[Data listing]
◇ ◇ ◇ ◇ ◇ ◇ ◇
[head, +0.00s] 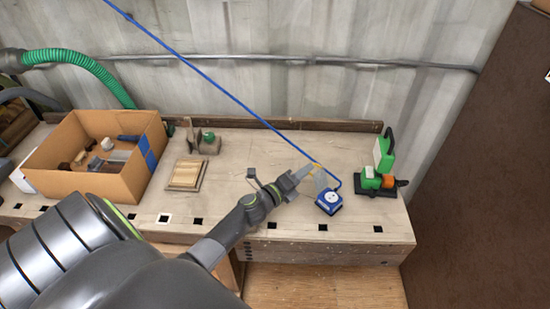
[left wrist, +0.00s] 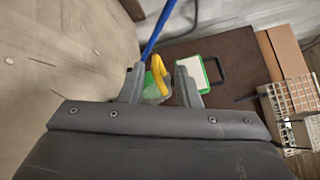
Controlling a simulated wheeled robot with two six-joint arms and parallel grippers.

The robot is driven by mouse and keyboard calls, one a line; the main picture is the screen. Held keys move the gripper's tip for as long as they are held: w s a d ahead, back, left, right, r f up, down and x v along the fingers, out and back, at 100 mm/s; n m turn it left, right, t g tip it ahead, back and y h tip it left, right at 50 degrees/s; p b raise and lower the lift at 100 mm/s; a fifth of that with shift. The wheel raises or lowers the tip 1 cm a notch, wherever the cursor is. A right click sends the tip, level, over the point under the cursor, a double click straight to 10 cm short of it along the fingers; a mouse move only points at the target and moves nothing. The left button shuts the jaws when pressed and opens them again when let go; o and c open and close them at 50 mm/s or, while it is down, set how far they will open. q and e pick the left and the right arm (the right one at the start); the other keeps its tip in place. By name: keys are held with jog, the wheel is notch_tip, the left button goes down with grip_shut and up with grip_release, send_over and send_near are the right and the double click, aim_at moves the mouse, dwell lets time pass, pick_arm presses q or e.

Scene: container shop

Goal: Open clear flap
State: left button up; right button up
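A blue box with a round white socket face (head: 328,202) stands on the workbench, right of centre in the head view. A pale, see-through piece (head: 320,181), perhaps the clear flap, shows just above it; its edges are hard to make out. My left gripper (head: 304,174) is just left of this piece. In the left wrist view, my left gripper (left wrist: 160,76) has its two fingers apart. A yellow part (left wrist: 158,74) and a greenish see-through piece (left wrist: 152,90) show between or beyond them. I cannot tell if the fingers touch anything. My right gripper is not in view.
A blue cord (head: 220,88) runs slanting down to the gripper area. A green-and-orange device (head: 378,179) stands at the bench's right end. A cardboard box (head: 70,187) of tools and a wooden block (head: 186,174) are left. The bench middle (head: 240,160) is mostly clear.

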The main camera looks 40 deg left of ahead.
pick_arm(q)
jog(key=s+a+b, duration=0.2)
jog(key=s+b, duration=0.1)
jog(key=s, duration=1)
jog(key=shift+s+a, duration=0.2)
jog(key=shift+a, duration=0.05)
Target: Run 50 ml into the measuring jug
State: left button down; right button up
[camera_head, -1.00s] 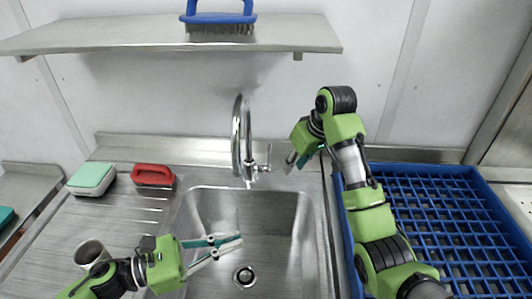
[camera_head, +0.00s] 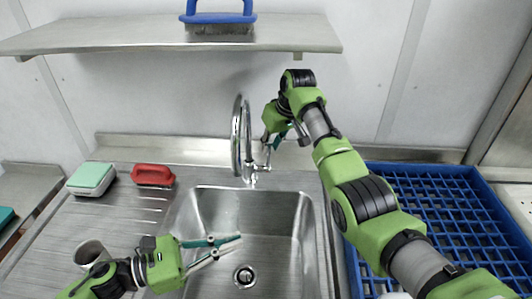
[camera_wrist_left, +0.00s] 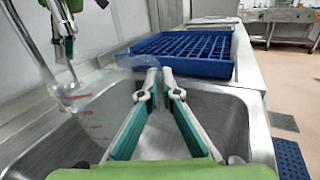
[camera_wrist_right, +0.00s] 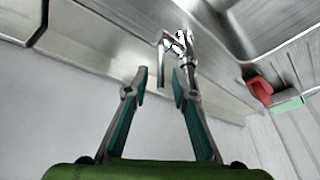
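The clear measuring jug (camera_wrist_left: 97,118), with red marks, shows faintly in the left wrist view, beside the fingers and over the sink. My left gripper (camera_head: 241,241) appears closed on it; the exact contact is hard to see through the clear wall. The chrome tap (camera_head: 237,140) stands at the sink's back edge, its spout bent down over the basin. I see no water stream. In the head view my right arm partly hides the lever.
The steel sink (camera_head: 285,225) has a drain (camera_head: 245,276). A blue rack (camera_head: 435,205) stands to its right. A red-handled brush (camera_head: 153,175), a green-and-white sponge (camera_head: 91,178) and a metal cup (camera_head: 88,253) are on the left drainboard. A blue brush (camera_head: 219,18) lies on the shelf.

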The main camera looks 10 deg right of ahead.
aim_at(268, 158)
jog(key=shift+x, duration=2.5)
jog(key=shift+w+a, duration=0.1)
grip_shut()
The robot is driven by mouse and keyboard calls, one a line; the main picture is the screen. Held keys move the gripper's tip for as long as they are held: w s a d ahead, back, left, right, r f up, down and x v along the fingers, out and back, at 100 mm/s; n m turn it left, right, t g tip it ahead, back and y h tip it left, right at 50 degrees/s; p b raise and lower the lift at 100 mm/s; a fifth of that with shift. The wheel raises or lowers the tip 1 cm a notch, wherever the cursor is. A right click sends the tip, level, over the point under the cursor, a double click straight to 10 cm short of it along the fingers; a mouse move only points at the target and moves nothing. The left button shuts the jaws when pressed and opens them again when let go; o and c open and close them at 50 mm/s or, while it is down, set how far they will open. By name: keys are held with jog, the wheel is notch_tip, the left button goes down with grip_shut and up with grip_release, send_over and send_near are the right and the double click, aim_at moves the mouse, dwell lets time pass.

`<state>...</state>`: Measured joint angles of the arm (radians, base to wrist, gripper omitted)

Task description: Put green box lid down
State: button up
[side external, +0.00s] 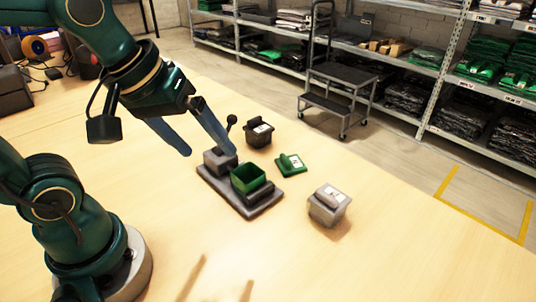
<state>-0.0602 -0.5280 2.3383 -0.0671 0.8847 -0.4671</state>
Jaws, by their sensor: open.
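The green box lid (290,165) lies on the table, with a raised handle and a white label on top. It is behind and to the right of the open green box (248,178), which sits on a dark grey base (262,206). My gripper (210,152) is open above the table, left of the lid and near the grey block on the base. Its two blue fingers are spread wide with nothing between them. The lid and the gripper are apart.
A dark lidded box (258,133) stands behind the base, beside a small black knobbed stick (231,122). A grey lidded box (328,206) stands to the right. The table's front right is clear. A step stool (338,95) and shelves stand beyond the table.

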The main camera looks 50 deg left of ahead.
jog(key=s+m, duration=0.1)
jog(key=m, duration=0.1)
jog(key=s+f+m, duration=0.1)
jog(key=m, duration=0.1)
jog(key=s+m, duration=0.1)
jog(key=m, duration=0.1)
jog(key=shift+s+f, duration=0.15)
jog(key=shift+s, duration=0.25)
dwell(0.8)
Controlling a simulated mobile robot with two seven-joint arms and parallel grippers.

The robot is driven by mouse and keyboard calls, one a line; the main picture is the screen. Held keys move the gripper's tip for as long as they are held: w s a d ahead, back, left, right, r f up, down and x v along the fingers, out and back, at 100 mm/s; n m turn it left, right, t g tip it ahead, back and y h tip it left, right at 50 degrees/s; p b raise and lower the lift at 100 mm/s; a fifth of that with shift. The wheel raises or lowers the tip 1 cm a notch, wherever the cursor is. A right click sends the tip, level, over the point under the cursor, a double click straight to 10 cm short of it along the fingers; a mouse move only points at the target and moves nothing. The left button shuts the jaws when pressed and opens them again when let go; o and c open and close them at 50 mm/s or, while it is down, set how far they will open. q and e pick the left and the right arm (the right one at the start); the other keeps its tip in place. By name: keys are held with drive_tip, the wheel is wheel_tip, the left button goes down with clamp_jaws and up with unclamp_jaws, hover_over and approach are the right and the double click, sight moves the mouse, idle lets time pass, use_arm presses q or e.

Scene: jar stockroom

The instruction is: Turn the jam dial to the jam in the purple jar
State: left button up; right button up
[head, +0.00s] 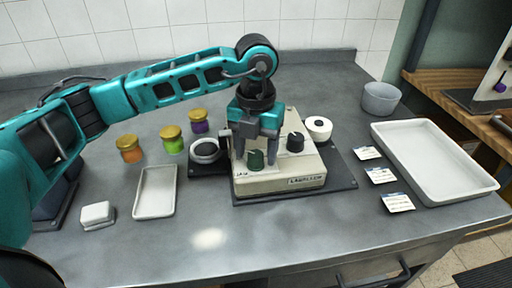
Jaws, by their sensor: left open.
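A beige labelling machine (285,183) stands on a dark mat in the middle of the bench. Its top has a dark green dial (255,160) at front left and a black dial (295,143) at right. The lettering by the dials is too small to read. My left gripper (256,154) points down over the green dial, open, with one finger on each side of it; I cannot tell if they touch it. The purple jar (198,123) with a gold lid stands behind left of the machine, beside a green jar (173,144) and an orange jar (130,153). My right gripper is not in view.
The bench front is clear.

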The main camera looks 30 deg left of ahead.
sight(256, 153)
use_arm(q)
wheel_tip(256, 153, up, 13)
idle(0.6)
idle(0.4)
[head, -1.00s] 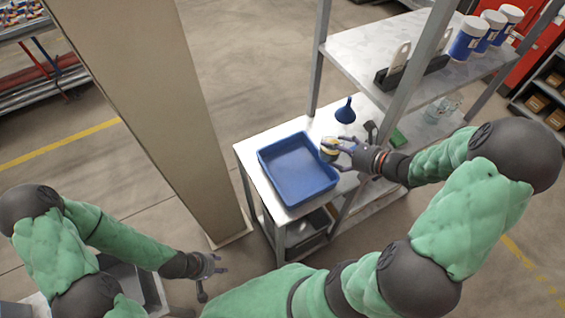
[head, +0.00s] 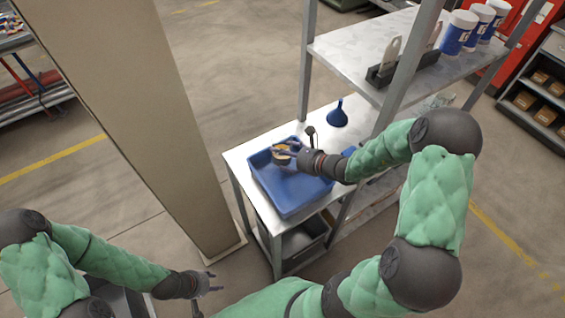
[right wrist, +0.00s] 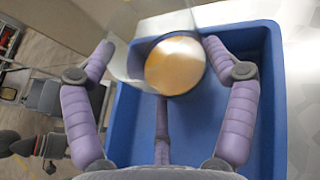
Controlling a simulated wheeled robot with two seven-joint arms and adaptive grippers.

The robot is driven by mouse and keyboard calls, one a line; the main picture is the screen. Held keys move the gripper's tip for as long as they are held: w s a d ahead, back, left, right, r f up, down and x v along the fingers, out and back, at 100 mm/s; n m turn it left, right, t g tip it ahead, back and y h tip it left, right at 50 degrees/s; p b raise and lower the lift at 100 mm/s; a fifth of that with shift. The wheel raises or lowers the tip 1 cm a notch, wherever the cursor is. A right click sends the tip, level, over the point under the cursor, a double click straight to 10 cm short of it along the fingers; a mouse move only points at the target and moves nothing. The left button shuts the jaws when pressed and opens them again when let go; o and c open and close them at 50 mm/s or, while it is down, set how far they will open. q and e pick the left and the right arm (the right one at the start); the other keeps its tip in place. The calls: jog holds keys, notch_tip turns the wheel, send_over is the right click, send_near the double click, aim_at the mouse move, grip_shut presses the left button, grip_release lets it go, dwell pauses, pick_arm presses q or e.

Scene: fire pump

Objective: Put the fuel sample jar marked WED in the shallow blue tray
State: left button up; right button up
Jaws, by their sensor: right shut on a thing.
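The shallow blue tray (head: 295,202) lies on the bench; its rim and floor also show in the right wrist view (right wrist: 270,120). My right gripper (head: 285,151) is shut on a jar (head: 282,158) with an amber top or contents and holds it over the far part of the tray. In the right wrist view the jar (right wrist: 175,66) sits between the fingertips of the right gripper (right wrist: 160,58), with the tray behind it. Its marking cannot be read. My left gripper (head: 207,287) is open and empty, low at the bottom, away from the bench.
A blue funnel (head: 338,116) stands on the metal bench (head: 237,158) behind the tray. A raised shelf (head: 350,40) with white-and-blue tubs (head: 458,32) is at the right. A tall beige column (head: 150,130) stands left of the bench.

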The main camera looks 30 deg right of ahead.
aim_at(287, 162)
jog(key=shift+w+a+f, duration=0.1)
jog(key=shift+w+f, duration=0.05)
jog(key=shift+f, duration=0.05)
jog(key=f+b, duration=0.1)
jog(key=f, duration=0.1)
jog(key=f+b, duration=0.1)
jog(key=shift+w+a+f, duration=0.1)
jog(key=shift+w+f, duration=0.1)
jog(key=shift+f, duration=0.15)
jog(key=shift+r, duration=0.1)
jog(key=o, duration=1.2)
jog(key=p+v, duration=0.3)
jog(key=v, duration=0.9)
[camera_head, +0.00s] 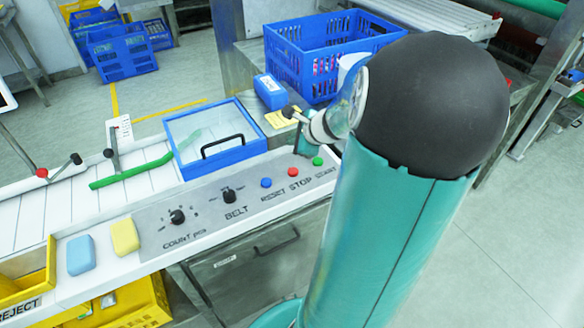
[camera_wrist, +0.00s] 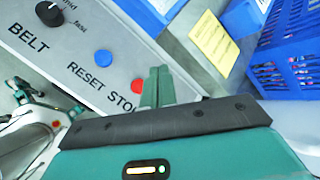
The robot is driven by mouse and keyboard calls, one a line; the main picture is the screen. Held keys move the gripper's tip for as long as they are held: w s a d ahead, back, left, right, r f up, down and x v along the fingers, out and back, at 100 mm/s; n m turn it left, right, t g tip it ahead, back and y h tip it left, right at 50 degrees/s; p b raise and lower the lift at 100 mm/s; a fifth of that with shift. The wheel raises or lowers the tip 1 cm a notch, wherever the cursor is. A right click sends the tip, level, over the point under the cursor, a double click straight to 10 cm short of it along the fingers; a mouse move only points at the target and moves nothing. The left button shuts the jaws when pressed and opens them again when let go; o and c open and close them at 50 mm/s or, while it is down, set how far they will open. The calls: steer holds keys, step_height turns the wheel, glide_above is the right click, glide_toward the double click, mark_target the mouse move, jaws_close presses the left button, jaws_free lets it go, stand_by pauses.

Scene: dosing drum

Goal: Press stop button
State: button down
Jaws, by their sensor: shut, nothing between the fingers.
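The red stop button (camera_head: 292,172) sits on the grey control panel (camera_head: 215,207), above the label STOP. The blue reset button (camera_head: 266,182) is to its left and the green start button (camera_head: 317,161) to its right. In the wrist view the red stop button (camera_wrist: 138,84) shows just left of the fingers of my gripper (camera_wrist: 157,80). The fingers are shut with nothing between them. The green button is not seen in the wrist view. In the head view my arm hides most of my gripper. I cannot tell the height of the fingertips above the panel.
BELT (camera_head: 229,195) and COUNT (camera_head: 177,216) knobs are farther left on the panel. A blue-framed clear lid with a black handle (camera_head: 222,145) lies behind it. A blue crate (camera_head: 330,50) and a blue block (camera_head: 270,92) stand behind. Yellow and light blue blocks (camera_head: 81,255) lie at left.

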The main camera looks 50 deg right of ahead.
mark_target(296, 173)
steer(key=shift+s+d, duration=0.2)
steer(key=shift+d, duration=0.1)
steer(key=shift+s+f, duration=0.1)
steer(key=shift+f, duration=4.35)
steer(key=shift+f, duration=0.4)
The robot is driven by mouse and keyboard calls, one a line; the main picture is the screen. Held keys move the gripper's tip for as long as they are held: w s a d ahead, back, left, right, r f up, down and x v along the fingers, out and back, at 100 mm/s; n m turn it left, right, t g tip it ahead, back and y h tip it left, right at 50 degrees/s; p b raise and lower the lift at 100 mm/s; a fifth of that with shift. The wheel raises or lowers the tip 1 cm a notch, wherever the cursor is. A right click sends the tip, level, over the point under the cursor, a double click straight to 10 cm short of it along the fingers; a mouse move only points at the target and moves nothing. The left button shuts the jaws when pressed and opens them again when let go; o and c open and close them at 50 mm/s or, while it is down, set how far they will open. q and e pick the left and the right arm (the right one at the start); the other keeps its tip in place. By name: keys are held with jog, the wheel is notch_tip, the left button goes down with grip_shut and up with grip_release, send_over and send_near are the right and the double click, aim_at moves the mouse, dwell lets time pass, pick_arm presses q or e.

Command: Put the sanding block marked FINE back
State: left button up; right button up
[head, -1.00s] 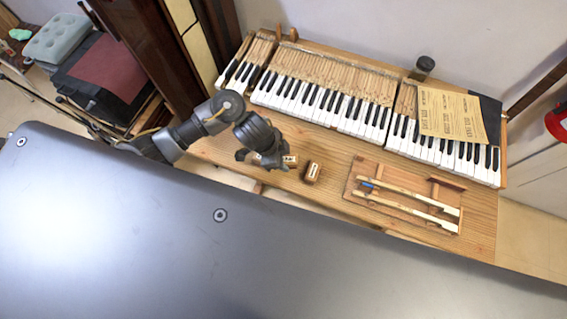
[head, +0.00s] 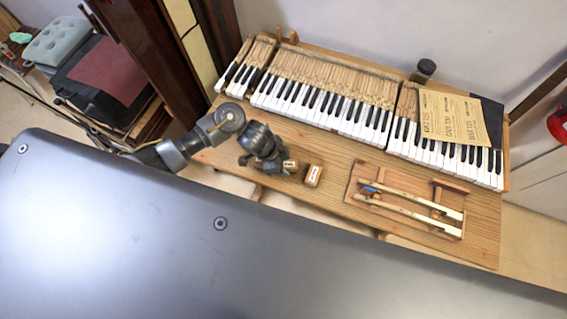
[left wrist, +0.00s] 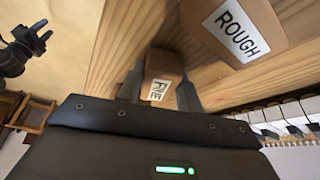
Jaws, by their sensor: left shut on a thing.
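The FINE sanding block (left wrist: 160,75) is a small brown block with a white label, seen close up in the left wrist view. My left gripper (left wrist: 162,80) is shut on it, one finger on each side. In the head view the held block (head: 291,166) shows at the fingertips of my left gripper (head: 278,165), over the front part of the wooden bench. I cannot tell whether it touches the wood. The block marked ROUGH (left wrist: 240,32) is close beside it; in the head view it stands just to the right (head: 313,176).
A wooden tray (head: 353,186) with two loose piano keys lies right of the blocks. The keyboard (head: 330,100) runs along the back, with brown paper sheets (head: 450,118) on its right. A dark pronged part (left wrist: 22,50), perhaps my right gripper, shows in the left wrist view.

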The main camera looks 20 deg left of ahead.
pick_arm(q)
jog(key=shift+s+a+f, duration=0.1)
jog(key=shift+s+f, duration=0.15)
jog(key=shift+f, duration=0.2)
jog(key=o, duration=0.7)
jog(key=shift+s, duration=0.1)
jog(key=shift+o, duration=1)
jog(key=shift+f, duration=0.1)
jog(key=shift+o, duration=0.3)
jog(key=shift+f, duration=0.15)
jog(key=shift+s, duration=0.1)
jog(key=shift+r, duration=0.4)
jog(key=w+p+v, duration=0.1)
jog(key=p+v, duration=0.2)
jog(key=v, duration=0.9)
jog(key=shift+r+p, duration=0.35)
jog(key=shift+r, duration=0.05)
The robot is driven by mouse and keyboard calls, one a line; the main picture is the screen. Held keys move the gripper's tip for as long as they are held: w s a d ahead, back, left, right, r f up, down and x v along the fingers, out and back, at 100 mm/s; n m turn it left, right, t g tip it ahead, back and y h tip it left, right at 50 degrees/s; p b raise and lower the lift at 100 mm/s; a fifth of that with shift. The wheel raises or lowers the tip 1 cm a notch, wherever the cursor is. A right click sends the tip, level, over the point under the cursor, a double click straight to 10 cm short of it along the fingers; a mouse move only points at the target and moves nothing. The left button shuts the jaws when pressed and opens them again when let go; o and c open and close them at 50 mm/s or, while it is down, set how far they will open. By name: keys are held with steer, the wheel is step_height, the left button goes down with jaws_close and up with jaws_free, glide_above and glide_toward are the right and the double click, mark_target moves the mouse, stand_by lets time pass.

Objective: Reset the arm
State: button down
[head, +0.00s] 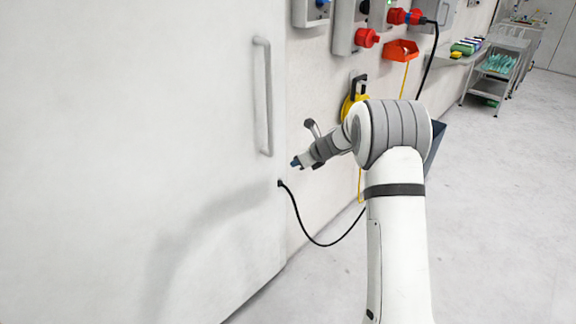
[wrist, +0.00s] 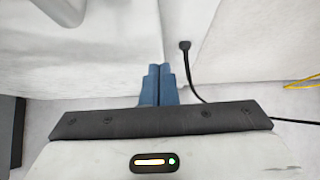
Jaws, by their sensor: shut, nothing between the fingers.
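My gripper (head: 296,163) is near the wall, in front of the right edge of the large white door panel, a little below and right of its vertical handle. In the wrist view its two blue fingers (wrist: 158,85) lie side by side, closed, with nothing between them. My arm rises from the bottom right of the head view and bends left toward the panel.
The white panel (head: 130,150) with a grey handle (head: 263,95) fills the left. A black cable (head: 312,238) hangs from a plug beside the gripper. A cart (head: 495,75) stands far right; floor there is clear.

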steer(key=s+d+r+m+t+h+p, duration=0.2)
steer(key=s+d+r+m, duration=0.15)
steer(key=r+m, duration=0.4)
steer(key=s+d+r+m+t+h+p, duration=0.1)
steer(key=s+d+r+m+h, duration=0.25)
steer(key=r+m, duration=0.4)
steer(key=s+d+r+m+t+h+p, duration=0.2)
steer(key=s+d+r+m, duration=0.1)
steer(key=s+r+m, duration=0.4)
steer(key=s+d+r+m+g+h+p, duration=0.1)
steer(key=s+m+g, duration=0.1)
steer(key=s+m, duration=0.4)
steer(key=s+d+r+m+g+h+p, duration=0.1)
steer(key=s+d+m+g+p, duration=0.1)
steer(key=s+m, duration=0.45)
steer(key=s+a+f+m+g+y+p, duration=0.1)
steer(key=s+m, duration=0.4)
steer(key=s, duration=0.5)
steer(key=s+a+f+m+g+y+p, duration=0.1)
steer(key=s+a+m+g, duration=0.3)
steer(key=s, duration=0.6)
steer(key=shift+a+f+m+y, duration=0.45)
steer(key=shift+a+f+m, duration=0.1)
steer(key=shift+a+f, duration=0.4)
◇ ◇ ◇ ◇ ◇ ◇ ◇
Only a number is wanted: how many lines of the data above contain "seven"?

[Solution below]
2